In 1956, theoretical physicists Tsung Dao Lee and Chen Ning Yang suggested that perhaps the weak force might not be the same 'through the looking-glass'. The idea that the "Law of Conservation of Parity" might be broken was hard to believe. The laws of physics are the same in the mirror for anything else. Face a friend, as in the mirror. If you drop a pencil from your right hand, and your friend mirrors you and drops a pencil with his or her left, the pencils will fall at the same rate. This is because Parity is conserved by the force of gravity - as it is with the electromagnetic force and even the strong (nuclear) force within atomic nuclei. Lee and Yang pointed out that no one had checked to make sure that the weak force, which controls beta decay in radioactive materials, also conserves parity. Lee convinced the brilliant experimentalist to test this.
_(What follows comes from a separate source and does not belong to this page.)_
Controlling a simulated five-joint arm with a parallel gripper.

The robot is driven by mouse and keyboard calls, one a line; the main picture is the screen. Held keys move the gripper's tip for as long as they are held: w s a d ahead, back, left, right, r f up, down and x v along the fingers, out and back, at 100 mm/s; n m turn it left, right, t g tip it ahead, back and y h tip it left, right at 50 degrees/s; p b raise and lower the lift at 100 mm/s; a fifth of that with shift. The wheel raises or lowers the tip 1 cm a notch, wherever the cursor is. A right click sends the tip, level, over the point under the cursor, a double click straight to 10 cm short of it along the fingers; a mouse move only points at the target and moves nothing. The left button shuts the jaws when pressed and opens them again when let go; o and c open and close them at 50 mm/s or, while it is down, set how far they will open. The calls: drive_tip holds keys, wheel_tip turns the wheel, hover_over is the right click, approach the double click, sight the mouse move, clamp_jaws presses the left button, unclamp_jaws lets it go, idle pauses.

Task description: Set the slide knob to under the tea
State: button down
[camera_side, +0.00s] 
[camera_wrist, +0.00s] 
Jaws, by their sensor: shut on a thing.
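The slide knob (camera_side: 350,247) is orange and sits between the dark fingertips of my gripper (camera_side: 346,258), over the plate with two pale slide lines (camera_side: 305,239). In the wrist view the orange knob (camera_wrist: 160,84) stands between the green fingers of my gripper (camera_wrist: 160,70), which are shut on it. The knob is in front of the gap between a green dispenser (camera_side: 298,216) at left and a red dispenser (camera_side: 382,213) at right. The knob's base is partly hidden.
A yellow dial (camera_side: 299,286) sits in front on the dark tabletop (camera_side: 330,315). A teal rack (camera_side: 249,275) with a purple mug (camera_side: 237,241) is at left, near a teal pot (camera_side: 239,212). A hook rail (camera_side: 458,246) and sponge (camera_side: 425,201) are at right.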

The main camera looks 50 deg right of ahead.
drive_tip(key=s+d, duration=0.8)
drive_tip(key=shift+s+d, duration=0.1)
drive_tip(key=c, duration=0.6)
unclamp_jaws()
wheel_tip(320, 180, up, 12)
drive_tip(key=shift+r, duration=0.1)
Madame Wu did a subtle and technically difficult experiment with her collaborators which is shown schematically in the print. She took Cobalt-60 (shown as the cobalt blue sphere in the box), which is radioactive. Its neutrons spontaneously give off electrons and become protons. The electrons are the tiny blue dots. On the left, we see that the Cobalt-60 in an electromagnet (a wire wrapped metal horseshoe with a source of power). Because of the spiral-wrap of the wire, we know that the North pole of the magnet will be on the bottom (you can figure this out by mimicking the curl of the wire with the fingers of your right hand and look at the direction your thumb points). It turns out that the emitted electrons are given off preferentially towards the North pole.
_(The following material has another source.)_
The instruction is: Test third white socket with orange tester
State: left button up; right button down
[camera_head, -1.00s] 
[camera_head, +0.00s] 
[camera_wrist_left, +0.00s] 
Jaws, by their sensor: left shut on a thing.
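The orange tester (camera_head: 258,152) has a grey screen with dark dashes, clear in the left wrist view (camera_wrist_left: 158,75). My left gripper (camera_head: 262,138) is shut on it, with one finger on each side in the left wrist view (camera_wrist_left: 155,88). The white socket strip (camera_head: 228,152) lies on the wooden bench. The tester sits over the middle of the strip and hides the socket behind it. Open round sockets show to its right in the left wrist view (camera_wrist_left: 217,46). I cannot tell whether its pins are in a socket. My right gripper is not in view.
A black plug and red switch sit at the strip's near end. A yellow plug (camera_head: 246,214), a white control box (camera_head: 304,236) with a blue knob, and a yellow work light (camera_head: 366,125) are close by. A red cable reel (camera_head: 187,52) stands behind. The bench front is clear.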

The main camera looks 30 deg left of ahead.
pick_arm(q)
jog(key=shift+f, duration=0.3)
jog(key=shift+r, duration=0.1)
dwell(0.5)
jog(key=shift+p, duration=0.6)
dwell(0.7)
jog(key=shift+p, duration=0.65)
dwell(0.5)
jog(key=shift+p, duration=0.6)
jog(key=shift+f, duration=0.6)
Next, she reversed the set-up as in the mirror. On the right you see the horseshoe and wire spiral reflected. If you use your right hand to check the direction of the magnet field, you'll see that it is the opposite way; the North pole is now on the top. It turns out that the electrons are preferentially emitted upwards toward the North pole. Thus, beta decay IS NOT the same in the mirror! Madame Wu showed that a "Law" of physics did not hold! This result was staggering and shocked the physics world. Lee and Yang won the Nobel prize for their theoretical work. Many physicists thought Mme. Wu should have been included in this win.

She won many honours for her incredible career. Wu took part in the Manhattan Project (she is believed to be the only Chinese person to do so) and literally wrote the book on beta decay. She was the first: Chinese-American to be elected to the U.S. National Academy of Sciences; Female instructor in the Physics Department of Princeton University; Woman with an honorary doctorate from Princeton University; Female President of the American Physical Society, elected in 1975; winner of the Wolf Prize in Physics (1978); Living scientist to have an asteroid named after her. She won many awards and fellowships including: the Research Corporation Award 1958; the Achievement Award, American Association of University Women 1960; John Price Wetherill Medal, The Franklin Institute, 1962; Comstock Prize in Physics, National Academy of Sciences 1964; Chi-Tsin Achievement Award, Chi-Tsin Culture Foundation, Taiwan 1965; Scientist of the Year Award, Industrial Research Magazine 1974; Tom W. Bonner Prize, American Physical Society 1975; National Medal of Science (U.S.) 1975; the aforementioned Wolf Prize in Physics, Israel 1978; Honorary Fellow Royal Society of Edinburgh; Fellow American Academy of Arts and Sciences; Fellow American Association for the Advancement of Science; Fellow American Physical Society. And I bet you hadn't heard of her! I'm trying to redress that.